Your goal: Transcribe the records that follow. Keep every word exactly, and drop the pictures.

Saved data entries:

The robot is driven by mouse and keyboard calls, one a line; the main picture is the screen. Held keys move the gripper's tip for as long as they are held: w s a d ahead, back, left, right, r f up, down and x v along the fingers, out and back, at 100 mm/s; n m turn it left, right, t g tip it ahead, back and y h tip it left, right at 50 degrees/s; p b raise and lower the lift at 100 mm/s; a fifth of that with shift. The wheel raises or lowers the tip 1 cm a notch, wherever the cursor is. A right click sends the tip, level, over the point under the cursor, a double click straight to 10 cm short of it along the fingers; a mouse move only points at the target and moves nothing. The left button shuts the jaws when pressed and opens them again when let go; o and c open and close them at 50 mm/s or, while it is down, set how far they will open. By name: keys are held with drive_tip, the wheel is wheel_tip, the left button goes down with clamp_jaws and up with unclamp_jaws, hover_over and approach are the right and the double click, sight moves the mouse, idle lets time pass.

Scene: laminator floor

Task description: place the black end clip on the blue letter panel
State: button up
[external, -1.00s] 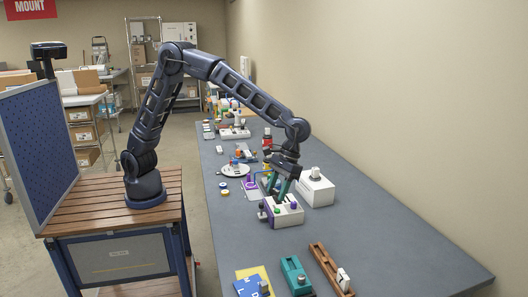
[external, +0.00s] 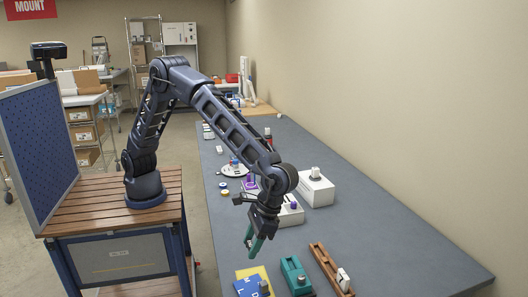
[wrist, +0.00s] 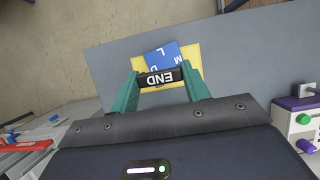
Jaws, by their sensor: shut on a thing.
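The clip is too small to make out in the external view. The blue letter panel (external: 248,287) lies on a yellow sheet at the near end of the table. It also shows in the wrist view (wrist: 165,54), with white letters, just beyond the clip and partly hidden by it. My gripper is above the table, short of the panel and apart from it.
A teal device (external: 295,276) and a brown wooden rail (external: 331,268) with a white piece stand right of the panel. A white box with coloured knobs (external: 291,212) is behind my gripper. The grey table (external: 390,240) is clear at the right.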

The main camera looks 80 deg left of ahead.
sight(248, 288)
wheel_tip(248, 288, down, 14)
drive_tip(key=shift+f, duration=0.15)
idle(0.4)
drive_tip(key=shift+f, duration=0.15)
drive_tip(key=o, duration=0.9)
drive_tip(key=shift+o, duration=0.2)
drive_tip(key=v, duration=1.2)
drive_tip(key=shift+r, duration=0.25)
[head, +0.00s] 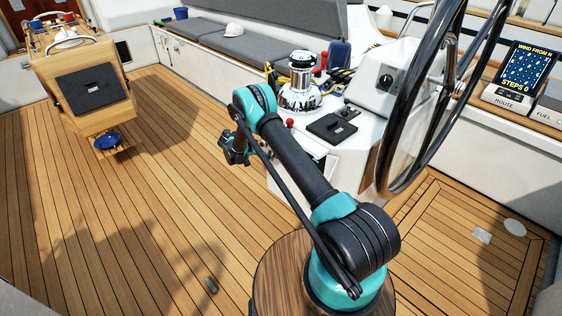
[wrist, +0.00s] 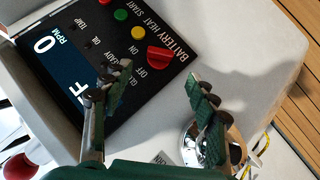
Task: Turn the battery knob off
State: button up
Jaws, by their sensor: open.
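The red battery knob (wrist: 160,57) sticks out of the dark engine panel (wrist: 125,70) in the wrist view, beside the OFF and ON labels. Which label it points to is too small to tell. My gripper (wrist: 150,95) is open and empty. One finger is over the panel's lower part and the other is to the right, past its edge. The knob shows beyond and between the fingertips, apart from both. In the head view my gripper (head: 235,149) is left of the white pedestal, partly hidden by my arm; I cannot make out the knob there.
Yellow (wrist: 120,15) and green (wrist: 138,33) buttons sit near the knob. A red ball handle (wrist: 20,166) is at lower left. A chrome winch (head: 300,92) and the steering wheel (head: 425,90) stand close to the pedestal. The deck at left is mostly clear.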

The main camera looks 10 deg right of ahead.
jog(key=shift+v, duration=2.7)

Reply:
The robot is driven by mouse and keyboard calls, one a line; the main picture is the screen. Held keys move the gripper's tip for as long as they are held: w s a d ahead, back, left, right, r f up, down and x v along the fingers, out and back, at 100 mm/s; n m turn it left, right, t g tip it ahead, back and y h tip it left, right at 50 degrees/s; p b raise and lower the lift at 100 mm/s; a fifth of that with shift. The wheel raises or lowers the tip 1 cm a notch, wherever the cursor is. A right click sends the tip, level, over the point under the cursor, a double click straight to 10 cm short of it along the fingers; a mouse move only points at the target and moves nothing. The left button shuts the jaws when pressed and opens them again when let go; o and c open and close them at 50 mm/s or, while it is down, set how far they will open. By name: keys are held with drive_tip, the wheel is wheel_tip, the left button goes down with clamp_jaws and up with unclamp_jaws, hover_over and approach are the right and the double click, sight moves the mouse, idle lets time pass.

Scene: laminator floor

Task description: place the black end clip on the blue letter panel
State: button up
[external, -1.00s] 
[external, +0.00s] 
[wrist, +0.00s] 
Jaws, by their sensor: shut on a thing.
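The clip is too small to make out in the external view. The blue letter panel (external: 248,287) lies on a yellow sheet at the near end of the table. It also shows in the wrist view (wrist: 165,54), with white letters, just beyond the clip and partly hidden by it. My gripper is above the table, short of the panel and apart from it.
A teal device (external: 295,276) and a brown wooden rail (external: 331,268) with a white piece stand right of the panel. A white box with coloured knobs (external: 291,212) is behind my gripper. The grey table (external: 390,240) is clear at the right.

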The main camera looks 80 deg left of ahead.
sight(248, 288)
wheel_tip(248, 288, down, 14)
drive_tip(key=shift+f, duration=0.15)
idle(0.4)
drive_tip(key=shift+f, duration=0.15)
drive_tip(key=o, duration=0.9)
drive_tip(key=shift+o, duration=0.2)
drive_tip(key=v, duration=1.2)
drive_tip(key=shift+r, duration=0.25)
[head, +0.00s] 
[wrist, +0.00s] 
Task: Turn the battery knob off
State: button up
Jaws, by their sensor: open.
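The red battery knob (wrist: 160,57) sticks out of the dark engine panel (wrist: 125,70) in the wrist view, beside the OFF and ON labels. Which label it points to is too small to tell. My gripper (wrist: 150,95) is open and empty. One finger is over the panel's lower part and the other is to the right, past its edge. The knob shows beyond and between the fingertips, apart from both. In the head view my gripper (head: 235,149) is left of the white pedestal, partly hidden by my arm; I cannot make out the knob there.
Yellow (wrist: 120,15) and green (wrist: 138,33) buttons sit near the knob. A red ball handle (wrist: 20,166) is at lower left. A chrome winch (head: 300,92) and the steering wheel (head: 425,90) stand close to the pedestal. The deck at left is mostly clear.

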The main camera looks 10 deg right of ahead.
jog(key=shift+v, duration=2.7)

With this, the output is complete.